▶ [STATED PROBLEM]
Begin at the line that holds "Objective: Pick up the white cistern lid" and retype every line through the end of the material, both included. Leave out the pictures.

▶ [SUPPLIED DATA]

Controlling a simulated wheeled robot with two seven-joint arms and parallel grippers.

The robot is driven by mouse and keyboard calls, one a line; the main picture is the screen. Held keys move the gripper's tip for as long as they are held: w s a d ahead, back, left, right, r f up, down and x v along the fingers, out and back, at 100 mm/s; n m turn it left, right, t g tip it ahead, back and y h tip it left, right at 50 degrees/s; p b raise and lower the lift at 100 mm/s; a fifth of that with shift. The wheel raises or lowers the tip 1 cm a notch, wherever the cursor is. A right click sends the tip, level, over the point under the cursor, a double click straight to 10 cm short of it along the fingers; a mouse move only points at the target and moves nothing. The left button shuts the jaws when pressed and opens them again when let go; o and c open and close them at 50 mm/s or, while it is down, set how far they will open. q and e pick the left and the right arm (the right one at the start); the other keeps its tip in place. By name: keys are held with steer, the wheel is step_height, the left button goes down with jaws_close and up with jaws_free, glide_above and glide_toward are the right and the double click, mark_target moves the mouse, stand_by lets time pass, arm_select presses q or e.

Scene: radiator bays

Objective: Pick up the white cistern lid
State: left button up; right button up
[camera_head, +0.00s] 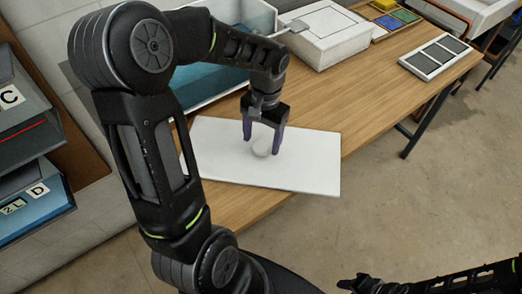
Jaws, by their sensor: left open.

▶ [PROBLEM SOLUTION]
Objective: Pick up the white cistern lid
State: left button up; right button up
[camera_head, +0.00s] 
Jaws, by their sensor: left open.

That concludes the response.